◆ EXERCISE OBJECTIVE ◆
Each line containing the word "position" needs to be copied.

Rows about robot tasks
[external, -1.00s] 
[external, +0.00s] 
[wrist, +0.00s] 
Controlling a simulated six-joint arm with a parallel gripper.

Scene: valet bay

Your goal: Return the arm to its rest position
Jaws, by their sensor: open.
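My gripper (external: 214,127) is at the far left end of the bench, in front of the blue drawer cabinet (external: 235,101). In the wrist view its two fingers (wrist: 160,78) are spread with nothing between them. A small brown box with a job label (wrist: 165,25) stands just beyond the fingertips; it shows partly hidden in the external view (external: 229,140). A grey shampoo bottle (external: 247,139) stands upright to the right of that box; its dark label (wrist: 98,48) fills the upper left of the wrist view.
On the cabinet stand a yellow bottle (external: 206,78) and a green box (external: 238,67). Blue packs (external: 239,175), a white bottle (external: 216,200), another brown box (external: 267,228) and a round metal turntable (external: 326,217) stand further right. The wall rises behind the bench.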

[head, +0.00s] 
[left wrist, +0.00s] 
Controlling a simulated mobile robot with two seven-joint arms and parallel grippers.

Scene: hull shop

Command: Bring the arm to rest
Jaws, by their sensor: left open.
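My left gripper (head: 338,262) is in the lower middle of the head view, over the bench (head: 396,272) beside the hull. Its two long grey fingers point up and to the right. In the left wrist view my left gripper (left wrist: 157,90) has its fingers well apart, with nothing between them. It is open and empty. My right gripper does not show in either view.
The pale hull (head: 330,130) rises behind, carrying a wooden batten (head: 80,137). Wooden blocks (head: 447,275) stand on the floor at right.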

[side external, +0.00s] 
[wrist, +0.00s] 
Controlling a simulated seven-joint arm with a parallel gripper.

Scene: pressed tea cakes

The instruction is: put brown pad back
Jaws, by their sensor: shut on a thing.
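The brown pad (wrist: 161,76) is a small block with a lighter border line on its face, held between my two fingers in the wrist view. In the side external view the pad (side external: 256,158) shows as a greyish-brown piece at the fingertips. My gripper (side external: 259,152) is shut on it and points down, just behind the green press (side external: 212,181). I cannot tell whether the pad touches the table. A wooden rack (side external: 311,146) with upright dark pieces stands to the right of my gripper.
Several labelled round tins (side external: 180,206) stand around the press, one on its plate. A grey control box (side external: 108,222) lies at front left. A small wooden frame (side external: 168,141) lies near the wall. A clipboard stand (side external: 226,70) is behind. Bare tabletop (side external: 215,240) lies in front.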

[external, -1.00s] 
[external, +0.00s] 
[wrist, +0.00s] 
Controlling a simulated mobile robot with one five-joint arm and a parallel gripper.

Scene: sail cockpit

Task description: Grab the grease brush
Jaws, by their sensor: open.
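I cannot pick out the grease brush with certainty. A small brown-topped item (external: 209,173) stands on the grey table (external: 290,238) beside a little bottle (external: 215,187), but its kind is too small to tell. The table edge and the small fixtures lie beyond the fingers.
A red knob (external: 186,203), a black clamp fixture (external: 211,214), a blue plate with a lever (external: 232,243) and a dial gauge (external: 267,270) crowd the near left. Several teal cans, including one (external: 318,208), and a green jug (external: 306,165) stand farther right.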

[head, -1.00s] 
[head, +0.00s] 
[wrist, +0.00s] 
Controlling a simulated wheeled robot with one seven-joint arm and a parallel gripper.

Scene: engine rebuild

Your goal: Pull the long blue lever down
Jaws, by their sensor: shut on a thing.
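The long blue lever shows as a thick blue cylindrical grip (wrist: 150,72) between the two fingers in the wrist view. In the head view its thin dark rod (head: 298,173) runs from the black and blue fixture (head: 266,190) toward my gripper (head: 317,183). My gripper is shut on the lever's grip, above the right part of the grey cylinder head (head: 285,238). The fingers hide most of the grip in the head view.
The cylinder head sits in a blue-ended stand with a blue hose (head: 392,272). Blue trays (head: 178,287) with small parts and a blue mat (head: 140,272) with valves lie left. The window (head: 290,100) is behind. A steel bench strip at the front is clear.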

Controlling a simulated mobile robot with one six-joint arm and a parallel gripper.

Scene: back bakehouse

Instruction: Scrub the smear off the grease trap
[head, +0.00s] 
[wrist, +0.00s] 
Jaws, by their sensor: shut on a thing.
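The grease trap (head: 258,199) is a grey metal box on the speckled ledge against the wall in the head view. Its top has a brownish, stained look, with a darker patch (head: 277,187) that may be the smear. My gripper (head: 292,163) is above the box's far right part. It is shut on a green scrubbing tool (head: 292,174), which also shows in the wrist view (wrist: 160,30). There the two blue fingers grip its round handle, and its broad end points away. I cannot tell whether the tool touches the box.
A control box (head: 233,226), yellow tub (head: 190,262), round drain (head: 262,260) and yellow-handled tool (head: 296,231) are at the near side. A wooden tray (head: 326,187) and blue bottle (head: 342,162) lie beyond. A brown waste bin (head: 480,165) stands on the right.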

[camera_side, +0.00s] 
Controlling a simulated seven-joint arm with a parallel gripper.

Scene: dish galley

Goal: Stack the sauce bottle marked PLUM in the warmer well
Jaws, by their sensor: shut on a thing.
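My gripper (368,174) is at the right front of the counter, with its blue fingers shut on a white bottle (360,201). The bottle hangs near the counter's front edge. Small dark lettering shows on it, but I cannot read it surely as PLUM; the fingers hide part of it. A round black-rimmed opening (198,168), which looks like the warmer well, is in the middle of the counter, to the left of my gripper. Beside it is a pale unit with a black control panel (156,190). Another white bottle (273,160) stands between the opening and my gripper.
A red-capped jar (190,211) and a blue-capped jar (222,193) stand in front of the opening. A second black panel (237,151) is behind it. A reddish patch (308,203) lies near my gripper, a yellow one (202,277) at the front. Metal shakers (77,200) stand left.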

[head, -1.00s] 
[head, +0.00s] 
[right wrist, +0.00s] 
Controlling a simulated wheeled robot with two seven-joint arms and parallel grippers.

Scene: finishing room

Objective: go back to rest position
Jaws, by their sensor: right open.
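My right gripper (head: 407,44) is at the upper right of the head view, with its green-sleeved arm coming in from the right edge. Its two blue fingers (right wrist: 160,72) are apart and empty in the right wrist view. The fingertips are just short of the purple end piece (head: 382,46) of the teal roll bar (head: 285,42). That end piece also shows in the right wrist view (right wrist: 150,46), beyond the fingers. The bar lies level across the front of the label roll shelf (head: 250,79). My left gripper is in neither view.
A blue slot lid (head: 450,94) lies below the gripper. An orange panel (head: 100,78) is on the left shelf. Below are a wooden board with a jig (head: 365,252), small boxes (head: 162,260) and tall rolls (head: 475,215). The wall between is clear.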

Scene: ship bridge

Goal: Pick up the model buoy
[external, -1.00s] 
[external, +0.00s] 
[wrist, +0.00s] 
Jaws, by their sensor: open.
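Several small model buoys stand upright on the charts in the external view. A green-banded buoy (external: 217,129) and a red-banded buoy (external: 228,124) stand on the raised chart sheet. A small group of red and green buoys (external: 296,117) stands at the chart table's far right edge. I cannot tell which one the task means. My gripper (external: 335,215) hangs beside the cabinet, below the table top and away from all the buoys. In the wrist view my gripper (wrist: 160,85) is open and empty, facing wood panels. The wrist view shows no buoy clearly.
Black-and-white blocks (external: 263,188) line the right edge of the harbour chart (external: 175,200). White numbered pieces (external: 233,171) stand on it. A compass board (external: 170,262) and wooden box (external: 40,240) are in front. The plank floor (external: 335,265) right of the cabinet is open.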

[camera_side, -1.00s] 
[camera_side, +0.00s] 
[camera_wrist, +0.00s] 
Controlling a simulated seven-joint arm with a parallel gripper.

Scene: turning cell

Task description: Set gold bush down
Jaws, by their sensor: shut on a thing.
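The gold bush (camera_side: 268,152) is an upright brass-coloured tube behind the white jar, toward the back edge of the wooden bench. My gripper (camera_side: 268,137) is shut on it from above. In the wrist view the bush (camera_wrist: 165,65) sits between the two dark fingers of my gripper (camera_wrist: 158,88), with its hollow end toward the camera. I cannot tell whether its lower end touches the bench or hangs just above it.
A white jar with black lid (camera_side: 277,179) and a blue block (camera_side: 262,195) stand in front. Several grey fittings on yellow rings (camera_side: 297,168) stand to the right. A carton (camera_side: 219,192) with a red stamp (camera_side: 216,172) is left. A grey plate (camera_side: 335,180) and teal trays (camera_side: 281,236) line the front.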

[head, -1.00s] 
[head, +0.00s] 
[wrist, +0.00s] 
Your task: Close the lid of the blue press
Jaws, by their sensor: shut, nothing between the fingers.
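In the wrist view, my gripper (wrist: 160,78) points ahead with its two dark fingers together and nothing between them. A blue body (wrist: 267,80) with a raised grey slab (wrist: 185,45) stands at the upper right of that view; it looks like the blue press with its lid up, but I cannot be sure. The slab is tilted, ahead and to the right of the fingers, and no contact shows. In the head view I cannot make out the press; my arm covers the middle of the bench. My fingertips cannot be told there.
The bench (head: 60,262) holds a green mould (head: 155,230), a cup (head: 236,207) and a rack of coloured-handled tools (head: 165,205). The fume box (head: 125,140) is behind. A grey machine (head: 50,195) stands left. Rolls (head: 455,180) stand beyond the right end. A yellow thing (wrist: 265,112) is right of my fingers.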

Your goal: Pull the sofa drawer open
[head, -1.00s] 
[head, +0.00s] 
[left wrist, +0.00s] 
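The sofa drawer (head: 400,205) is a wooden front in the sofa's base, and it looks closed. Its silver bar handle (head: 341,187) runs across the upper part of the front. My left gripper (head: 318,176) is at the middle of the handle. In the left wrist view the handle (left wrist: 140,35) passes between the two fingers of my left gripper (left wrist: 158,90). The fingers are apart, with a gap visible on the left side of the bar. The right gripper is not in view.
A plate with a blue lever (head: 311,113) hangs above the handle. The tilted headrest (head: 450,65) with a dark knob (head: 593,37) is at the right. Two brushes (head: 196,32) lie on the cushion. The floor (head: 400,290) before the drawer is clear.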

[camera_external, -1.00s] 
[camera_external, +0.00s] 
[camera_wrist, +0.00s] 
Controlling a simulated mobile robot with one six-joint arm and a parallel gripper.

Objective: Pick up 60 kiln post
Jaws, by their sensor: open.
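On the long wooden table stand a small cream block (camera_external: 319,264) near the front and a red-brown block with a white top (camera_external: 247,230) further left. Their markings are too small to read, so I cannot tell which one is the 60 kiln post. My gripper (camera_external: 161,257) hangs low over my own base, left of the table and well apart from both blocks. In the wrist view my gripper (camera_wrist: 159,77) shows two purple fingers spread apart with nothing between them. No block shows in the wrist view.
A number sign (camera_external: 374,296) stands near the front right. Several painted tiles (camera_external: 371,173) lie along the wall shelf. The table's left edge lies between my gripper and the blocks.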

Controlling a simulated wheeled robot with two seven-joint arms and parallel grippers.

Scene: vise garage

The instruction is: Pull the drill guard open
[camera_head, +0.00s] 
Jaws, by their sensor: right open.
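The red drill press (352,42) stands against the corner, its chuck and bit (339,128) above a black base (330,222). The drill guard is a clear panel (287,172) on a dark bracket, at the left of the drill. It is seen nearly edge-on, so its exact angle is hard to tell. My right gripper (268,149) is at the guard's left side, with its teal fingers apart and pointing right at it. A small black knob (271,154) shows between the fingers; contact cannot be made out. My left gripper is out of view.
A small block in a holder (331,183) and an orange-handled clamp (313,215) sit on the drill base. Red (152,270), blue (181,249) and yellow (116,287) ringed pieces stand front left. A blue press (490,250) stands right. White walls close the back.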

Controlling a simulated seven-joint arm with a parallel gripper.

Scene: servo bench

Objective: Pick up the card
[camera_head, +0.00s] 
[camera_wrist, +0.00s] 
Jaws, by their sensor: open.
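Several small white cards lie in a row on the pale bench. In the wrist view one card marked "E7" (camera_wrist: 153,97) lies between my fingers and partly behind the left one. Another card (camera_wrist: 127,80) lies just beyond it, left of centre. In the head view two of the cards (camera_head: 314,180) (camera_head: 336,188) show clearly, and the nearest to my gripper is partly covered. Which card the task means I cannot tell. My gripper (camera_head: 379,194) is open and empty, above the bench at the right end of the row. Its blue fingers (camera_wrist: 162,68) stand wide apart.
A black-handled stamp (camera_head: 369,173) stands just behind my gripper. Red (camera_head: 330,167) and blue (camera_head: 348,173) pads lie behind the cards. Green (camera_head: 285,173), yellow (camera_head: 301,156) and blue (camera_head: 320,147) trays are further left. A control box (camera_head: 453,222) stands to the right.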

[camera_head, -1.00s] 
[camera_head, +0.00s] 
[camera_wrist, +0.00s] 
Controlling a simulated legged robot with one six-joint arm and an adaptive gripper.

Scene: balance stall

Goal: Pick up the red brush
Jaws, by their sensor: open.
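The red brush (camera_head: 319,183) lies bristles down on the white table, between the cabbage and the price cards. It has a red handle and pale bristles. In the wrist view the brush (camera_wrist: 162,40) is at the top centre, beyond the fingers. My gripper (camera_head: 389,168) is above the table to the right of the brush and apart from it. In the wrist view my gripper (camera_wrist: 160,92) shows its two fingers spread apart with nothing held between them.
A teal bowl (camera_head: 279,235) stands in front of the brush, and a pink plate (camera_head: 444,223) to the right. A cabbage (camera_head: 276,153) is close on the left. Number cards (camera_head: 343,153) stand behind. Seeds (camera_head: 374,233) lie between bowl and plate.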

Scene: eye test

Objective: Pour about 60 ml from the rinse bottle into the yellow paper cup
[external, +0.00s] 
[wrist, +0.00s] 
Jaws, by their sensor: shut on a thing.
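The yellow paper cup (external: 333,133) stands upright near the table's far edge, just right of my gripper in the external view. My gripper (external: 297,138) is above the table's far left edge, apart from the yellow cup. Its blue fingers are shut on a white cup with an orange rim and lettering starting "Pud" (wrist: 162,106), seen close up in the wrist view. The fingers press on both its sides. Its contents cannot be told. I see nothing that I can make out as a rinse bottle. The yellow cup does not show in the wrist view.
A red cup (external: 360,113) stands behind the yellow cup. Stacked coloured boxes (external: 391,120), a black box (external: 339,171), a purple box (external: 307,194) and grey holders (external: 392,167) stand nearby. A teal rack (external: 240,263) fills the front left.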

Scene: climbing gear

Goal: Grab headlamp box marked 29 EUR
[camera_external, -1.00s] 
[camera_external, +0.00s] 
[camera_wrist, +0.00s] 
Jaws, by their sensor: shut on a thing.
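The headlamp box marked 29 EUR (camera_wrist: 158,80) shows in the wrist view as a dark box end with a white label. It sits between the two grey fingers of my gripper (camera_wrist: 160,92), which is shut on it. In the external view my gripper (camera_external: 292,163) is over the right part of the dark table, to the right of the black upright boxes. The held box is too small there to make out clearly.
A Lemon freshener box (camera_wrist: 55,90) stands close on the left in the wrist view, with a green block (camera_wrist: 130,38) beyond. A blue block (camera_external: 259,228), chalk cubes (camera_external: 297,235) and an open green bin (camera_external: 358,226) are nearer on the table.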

◆ RESULT ◆
Your goal: Return the arm to its rest position
Objective: go back to rest position

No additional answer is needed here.